**DIRECTIONS**. Among the entries below, please repeat exactly and only the lines from the line containing "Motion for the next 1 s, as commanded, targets" to the line containing "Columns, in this", both lines included.

**DATA**.
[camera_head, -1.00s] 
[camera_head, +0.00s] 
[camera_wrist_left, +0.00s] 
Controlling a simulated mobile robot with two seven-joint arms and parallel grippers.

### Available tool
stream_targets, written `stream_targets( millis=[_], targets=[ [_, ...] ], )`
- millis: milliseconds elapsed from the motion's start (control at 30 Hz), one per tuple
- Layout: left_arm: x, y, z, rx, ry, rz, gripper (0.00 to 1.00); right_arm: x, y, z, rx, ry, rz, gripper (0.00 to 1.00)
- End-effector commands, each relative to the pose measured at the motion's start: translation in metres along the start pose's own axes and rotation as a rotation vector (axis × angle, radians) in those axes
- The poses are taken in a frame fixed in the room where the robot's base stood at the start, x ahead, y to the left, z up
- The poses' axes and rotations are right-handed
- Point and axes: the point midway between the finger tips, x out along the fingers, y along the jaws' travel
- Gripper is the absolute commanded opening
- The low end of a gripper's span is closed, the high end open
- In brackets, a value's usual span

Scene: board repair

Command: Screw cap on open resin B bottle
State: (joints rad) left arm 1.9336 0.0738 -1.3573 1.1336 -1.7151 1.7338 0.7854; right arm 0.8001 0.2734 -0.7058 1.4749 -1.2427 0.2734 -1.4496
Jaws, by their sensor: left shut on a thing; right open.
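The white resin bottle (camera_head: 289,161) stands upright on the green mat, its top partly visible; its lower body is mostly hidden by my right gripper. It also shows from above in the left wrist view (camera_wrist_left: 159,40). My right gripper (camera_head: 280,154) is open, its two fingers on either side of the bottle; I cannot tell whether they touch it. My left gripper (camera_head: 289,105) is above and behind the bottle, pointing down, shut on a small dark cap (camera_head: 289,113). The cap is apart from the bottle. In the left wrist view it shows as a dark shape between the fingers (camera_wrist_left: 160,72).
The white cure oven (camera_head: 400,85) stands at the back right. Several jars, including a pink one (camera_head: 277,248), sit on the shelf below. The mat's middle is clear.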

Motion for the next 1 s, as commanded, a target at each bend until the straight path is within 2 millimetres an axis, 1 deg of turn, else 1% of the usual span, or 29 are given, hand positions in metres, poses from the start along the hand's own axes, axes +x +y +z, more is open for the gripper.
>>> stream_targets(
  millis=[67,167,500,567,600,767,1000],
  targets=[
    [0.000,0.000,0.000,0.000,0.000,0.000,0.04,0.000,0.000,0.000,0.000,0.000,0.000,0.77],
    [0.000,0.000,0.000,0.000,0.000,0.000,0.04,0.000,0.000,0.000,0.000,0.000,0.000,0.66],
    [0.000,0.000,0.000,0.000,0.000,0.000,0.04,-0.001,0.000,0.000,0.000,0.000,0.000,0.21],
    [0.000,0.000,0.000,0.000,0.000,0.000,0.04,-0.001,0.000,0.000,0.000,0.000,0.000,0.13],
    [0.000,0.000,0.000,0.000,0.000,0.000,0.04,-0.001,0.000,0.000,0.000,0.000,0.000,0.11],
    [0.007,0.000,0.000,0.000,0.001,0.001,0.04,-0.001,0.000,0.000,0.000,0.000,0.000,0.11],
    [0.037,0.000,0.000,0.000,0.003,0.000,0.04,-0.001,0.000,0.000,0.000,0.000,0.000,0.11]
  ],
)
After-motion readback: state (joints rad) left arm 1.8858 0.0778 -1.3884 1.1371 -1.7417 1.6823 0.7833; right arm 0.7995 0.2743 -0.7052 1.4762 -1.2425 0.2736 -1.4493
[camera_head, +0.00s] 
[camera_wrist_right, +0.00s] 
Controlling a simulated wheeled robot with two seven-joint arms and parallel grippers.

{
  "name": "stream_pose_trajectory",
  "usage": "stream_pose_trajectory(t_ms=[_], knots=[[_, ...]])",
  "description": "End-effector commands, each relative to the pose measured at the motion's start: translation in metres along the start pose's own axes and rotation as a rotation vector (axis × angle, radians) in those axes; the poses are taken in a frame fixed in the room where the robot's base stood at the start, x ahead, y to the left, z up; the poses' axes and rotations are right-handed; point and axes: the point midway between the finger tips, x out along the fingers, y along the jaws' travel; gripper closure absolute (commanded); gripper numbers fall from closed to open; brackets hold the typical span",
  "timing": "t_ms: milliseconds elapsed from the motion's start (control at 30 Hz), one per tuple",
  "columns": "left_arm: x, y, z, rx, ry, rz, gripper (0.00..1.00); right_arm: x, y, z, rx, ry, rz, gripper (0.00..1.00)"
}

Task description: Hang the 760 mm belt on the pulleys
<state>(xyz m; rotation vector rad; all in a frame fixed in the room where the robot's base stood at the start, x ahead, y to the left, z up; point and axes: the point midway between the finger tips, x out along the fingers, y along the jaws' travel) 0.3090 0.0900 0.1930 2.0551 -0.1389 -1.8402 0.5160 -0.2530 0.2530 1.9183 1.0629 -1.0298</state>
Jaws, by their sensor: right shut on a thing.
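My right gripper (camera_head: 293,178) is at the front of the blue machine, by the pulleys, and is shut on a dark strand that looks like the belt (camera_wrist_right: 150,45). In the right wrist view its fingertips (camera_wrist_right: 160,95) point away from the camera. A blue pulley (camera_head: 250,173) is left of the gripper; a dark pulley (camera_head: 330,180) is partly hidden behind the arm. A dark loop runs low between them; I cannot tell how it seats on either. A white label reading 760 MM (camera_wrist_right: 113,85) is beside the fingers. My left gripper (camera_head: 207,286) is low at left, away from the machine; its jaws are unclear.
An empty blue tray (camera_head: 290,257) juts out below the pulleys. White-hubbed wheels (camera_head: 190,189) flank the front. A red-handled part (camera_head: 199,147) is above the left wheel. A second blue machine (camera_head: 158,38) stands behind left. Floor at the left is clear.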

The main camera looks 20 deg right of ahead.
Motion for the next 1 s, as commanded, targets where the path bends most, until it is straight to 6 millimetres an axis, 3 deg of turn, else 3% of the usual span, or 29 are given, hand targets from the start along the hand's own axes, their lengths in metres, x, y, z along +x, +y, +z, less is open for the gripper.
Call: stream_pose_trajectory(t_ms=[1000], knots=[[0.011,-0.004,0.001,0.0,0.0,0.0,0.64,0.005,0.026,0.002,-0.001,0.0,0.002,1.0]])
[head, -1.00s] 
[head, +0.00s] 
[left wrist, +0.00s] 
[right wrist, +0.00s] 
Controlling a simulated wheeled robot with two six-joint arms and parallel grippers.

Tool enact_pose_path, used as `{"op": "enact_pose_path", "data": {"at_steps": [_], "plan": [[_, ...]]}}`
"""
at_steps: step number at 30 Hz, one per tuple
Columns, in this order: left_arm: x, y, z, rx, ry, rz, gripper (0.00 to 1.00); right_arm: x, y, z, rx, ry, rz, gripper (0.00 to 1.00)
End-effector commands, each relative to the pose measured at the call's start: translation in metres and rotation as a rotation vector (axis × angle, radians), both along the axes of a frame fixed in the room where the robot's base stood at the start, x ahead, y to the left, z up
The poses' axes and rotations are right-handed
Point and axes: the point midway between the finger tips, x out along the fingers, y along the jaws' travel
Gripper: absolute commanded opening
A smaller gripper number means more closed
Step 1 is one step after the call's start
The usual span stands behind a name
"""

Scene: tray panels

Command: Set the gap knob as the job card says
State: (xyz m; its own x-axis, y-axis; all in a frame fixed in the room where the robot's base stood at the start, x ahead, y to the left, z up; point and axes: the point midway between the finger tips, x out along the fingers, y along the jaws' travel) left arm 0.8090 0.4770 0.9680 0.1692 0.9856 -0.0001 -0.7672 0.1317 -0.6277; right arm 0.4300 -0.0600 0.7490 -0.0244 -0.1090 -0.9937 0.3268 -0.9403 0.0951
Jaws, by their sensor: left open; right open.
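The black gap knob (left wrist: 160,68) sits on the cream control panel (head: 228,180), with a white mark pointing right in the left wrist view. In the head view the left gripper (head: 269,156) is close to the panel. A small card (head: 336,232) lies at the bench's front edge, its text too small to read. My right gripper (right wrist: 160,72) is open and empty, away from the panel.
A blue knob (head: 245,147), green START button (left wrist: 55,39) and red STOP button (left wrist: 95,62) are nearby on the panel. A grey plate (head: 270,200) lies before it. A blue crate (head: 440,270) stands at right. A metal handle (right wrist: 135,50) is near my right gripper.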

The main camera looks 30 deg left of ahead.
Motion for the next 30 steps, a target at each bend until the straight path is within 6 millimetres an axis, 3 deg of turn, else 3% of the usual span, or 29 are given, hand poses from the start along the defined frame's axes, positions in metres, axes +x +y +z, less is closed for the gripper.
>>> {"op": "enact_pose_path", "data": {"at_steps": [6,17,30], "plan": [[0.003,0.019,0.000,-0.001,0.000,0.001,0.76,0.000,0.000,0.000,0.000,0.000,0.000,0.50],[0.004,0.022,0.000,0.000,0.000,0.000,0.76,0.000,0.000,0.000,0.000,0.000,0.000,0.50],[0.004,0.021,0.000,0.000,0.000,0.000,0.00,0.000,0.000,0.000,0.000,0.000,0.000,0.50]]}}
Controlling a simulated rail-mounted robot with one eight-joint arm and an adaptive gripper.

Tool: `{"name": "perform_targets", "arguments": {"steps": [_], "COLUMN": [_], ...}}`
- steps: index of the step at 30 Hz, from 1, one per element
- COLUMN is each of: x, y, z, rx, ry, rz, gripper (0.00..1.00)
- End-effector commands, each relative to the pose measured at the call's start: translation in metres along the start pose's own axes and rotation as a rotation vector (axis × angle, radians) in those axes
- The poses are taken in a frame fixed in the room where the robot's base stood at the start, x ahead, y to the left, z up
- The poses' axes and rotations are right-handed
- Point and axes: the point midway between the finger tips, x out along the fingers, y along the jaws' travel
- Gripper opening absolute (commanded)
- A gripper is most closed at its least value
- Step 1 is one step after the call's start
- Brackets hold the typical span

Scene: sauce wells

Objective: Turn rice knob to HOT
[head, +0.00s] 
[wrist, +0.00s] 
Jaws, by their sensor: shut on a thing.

**RESULT FOR THIS EXERCISE**.
Motion for the next 1 s, as commanded, targets where the path bends most, until it is straight to 6 millimetres an axis, 3 deg of turn, else 3% of the usual span, or 29 are given, hand targets from the start along the hand's own axes, their lengths in metres, x, y, z along +x, +y, +z, less is open for the gripper.
Call: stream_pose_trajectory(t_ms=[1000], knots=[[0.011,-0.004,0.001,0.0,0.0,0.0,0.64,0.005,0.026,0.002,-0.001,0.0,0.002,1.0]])
[head, -1.00s] 
[head, +0.00s] 
[left wrist, +0.00s] 
[right wrist, +0.00s] 
Controlling a simulated wheeled robot with two six-joint arms and parallel grippers.

Tool enact_pose_path, used as `{"op": "enact_pose_path", "data": {"at_steps": [_], "plan": [[_, ...]]}}`
"""
at_steps: step number at 30 Hz, one per tuple
Columns, in this order: left_arm: x, y, z, rx, ry, rz, gripper (0.00 to 1.00); right_arm: x, y, z, rx, ry, rz, gripper (0.00 to 1.00)

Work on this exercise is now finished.